Copy each line exactly. Leave nothing out.
— begin —
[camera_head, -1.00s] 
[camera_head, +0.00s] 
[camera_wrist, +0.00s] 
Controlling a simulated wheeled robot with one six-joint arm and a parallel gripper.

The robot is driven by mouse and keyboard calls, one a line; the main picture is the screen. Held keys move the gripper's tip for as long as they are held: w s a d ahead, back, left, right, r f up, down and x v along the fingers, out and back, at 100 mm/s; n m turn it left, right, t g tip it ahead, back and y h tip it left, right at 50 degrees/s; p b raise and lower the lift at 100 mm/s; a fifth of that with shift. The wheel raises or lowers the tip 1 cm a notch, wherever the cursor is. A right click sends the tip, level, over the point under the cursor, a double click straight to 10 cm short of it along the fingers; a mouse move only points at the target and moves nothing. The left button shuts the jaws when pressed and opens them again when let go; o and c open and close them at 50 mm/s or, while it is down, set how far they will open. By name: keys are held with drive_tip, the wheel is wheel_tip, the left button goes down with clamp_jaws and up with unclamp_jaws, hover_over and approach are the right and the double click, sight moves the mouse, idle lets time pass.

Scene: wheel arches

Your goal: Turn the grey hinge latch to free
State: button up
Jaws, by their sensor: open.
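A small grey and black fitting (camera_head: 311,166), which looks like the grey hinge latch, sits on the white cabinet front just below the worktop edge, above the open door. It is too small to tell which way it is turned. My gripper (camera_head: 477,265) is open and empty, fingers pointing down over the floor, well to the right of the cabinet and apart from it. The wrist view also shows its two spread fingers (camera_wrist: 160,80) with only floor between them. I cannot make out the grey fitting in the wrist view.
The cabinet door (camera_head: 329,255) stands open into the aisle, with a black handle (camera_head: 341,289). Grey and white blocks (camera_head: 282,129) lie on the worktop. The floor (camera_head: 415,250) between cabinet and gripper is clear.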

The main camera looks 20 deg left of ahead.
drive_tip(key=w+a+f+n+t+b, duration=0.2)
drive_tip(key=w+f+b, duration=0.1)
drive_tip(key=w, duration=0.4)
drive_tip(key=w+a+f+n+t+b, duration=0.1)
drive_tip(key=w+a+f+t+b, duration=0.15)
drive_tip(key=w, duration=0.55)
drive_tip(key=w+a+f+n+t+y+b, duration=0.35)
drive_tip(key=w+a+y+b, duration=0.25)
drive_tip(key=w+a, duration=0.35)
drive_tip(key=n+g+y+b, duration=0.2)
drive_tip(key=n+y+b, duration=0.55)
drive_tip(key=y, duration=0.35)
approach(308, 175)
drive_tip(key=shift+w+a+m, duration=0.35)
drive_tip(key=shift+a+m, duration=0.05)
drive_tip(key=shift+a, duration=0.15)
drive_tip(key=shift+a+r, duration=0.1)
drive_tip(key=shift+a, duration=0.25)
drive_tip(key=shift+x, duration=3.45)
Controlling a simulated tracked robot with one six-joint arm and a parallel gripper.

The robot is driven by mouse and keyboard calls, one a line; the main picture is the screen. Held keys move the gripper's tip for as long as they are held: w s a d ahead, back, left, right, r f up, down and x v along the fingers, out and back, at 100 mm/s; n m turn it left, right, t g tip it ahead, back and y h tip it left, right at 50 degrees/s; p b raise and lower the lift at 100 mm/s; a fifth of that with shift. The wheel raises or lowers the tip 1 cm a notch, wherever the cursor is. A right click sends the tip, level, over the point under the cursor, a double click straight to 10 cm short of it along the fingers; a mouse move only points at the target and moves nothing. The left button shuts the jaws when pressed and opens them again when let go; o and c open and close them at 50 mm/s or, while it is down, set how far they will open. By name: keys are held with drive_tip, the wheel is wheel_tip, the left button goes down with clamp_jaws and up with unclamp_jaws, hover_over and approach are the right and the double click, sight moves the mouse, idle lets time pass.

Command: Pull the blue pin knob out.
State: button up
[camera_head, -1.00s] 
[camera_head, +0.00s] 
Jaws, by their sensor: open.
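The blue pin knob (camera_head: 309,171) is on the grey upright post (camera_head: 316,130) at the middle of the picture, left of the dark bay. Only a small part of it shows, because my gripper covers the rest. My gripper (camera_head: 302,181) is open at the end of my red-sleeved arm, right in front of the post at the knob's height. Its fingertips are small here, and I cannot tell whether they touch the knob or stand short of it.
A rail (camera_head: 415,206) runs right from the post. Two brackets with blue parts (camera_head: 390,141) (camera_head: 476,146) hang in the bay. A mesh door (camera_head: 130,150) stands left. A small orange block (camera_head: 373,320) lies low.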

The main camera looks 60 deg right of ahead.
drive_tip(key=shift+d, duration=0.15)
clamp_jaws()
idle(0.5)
— end —
* **Answer in full**:
[camera_head, -1.00s] 
[camera_head, +0.00s] 
[camera_wrist, +0.00s] 
Controlling a simulated wheeled robot with one six-joint arm and a parallel gripper.

The robot is driven by mouse and keyboard calls, one a line; the main picture is the screen. Held keys move the gripper's tip for as long as they are held: w s a d ahead, back, left, right, r f up, down and x v along the fingers, out and back, at 100 mm/s; n m turn it left, right, t g tip it ahead, back and y h tip it left, right at 50 degrees/s; p b raise and lower the lift at 100 mm/s; a fifth of that with shift. The wheel raises or lowers the tip 1 cm a notch, wherever the cursor is. A right click sends the tip, level, over the point under the cursor, a double click straight to 10 cm short of it along the fingers; a mouse move only points at the target and moves nothing. The left button shuts the jaws when pressed and opens them again when let go; o and c open and close them at 50 mm/s or, while it is down, set how far they will open. By name: keys are held with drive_tip, the wheel is wheel_tip, the left button goes down with clamp_jaws and up with unclamp_jaws, hover_over and approach are the right and the double click, sight moves the mouse, idle lets time pass.

Scene: wheel arches

Your goal: Turn the grey hinge latch to free
State: button up
Jaws, by their sensor: open.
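A small grey and black fitting (camera_head: 311,166), which looks like the grey hinge latch, sits on the white cabinet front just below the worktop edge, above the open door. It is too small to tell which way it is turned. My gripper (camera_head: 477,265) is open and empty, fingers pointing down over the floor, well to the right of the cabinet and apart from it. The wrist view also shows its two spread fingers (camera_wrist: 160,80) with only floor between them. I cannot make out the grey fitting in the wrist view.
The cabinet door (camera_head: 329,255) stands open into the aisle, with a black handle (camera_head: 341,289). Grey and white blocks (camera_head: 282,129) lie on the worktop. The floor (camera_head: 415,250) between cabinet and gripper is clear.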

The main camera looks 20 deg left of ahead.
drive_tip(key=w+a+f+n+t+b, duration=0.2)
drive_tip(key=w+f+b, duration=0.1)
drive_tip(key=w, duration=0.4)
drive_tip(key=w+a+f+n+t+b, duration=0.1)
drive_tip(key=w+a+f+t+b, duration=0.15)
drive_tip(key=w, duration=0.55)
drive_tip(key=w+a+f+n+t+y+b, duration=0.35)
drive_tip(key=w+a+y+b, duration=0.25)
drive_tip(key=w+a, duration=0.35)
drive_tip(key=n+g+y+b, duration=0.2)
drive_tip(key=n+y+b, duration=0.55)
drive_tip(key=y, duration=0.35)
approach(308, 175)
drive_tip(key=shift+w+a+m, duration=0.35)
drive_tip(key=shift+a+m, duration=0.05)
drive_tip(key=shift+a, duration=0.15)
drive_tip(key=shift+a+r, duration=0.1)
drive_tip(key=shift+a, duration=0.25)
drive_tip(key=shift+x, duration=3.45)
Controlling a simulated tracked robot with one six-joint arm and a parallel gripper.

The robot is driven by mouse and keyboard calls, one a line; the main picture is the screen. Held keys move the gripper's tip for as long as they are held: w s a d ahead, back, left, right, r f up, down and x v along the fingers, out and back, at 100 mm/s; n m turn it left, right, t g tip it ahead, back and y h tip it left, right at 50 degrees/s; p b raise and lower the lift at 100 mm/s; a fifth of that with shift. The wheel raises or lowers the tip 1 cm a notch, wherever the cursor is. A right click sends the tip, level, over the point under the cursor, a double click straight to 10 cm short of it along the fingers; a mouse move only points at the target and moves nothing. The left button shuts the jaws when pressed and opens them again when let go; o and c open and close them at 50 mm/s or, while it is down, set how far they will open. By name: keys are held with drive_tip, the wheel is wheel_tip, the left button goes down with clamp_jaws and up with unclamp_jaws, hover_over and approach are the right and the double click, sight moves the mouse, idle lets time pass.

Command: Pull the blue pin knob out.
State: button up
[camera_head, -1.00s] 
[camera_head, +0.00s] 
Jaws, by their sensor: open.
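The blue pin knob (camera_head: 309,171) is on the grey upright post (camera_head: 316,130) at the middle of the picture, left of the dark bay. Only a small part of it shows, because my gripper covers the rest. My gripper (camera_head: 302,181) is open at the end of my red-sleeved arm, right in front of the post at the knob's height. Its fingertips are small here, and I cannot tell whether they touch the knob or stand short of it.
A rail (camera_head: 415,206) runs right from the post. Two brackets with blue parts (camera_head: 390,141) (camera_head: 476,146) hang in the bay. A mesh door (camera_head: 130,150) stands left. A small orange block (camera_head: 373,320) lies low.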

The main camera looks 60 deg right of ahead.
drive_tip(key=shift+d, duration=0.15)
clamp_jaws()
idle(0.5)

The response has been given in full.